Но если здесь не действует формально-логический закон исключенного третьего, то действует другая логика, при помощи которой издавна выражали отношение творца и творения —логика принципа «нераздельность и неслиянность»: лирический герой — это и герой и автор «нераздельно и неслиянно». Предложенная формула, естественно, не разрешает парадокса лирического героя (и может, к сожалению, стать предметом отвлеченных спекуляций), но она позволяет увидеть проблему в свете, соответствующем ее природе. Решение же ее может быть достигнуто на путях сочетания теоретического и исторического подходов. Теоретически необходимо принципиально прояснить своеобразие статуса автора и героя в литературе вообще и в лирике в частности, а исторически следует рассмотреть границу между автором и героем в лирике в ее становлении и развитии.
|
|
Подходы к решению теоретической стороны вопроса наметил М.М. Бахтин, понявший автора как «надбытийственную» (по другой формулировке — «внежизненную») активность, которая является «необходимым условием эстетического оформления наличного бытия»1. В силу такого статуса автор-творец трансцендентен миру произведения, он «начинается там, где ценностно кончается во мне всякая наличность, где кончается во мне все бытие как таковое»2, в том числе эстетическое бытие. Но в то же время автор имманентен сотворенному миру как реализованная в произведении целостность, включающая в себя выраженные, т. е. уже «геройные» субъектные формы — автора-повествователя, «собственно автора», лирическое «я», лирического героя и героя ролевой лирики.

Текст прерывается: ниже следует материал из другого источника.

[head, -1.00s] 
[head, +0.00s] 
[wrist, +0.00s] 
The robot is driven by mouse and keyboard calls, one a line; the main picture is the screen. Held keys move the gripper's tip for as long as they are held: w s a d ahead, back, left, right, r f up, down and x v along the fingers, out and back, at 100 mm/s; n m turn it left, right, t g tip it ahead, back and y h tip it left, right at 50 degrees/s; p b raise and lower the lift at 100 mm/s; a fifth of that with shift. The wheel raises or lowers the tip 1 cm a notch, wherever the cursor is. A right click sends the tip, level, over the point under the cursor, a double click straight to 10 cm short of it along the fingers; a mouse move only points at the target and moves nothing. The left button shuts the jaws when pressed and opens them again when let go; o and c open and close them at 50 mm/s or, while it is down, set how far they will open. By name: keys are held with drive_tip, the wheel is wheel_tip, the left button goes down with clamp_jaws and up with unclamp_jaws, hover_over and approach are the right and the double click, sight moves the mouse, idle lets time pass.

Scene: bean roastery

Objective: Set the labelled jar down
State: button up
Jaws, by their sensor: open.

Специфика лирического рода литературы при этом состоит в том, что в нем в отличие от эпоса и драмы нет «отчетливых и существенных границ героя, а следовательно, и принципиальных границ между автором и героем^. Этим и объясняется отмеченный парадокс нераздельности-неслиянности, не означающий, однако, простого и всегда равного себе неразличения. Хотя в лирике дистанция между автором и героем тоньше и труднее уловима, чем в других родах литературы, но граница эта является исторически меняющейся величиной. Наименьшая она при синкретическом типе лирического субъекта, большая — при жанровом его типе, а в индивидуально-творческой поэзии сама эта граница (и ее кажущееся отсутствие) становится эстетически-сознательно разыгранной.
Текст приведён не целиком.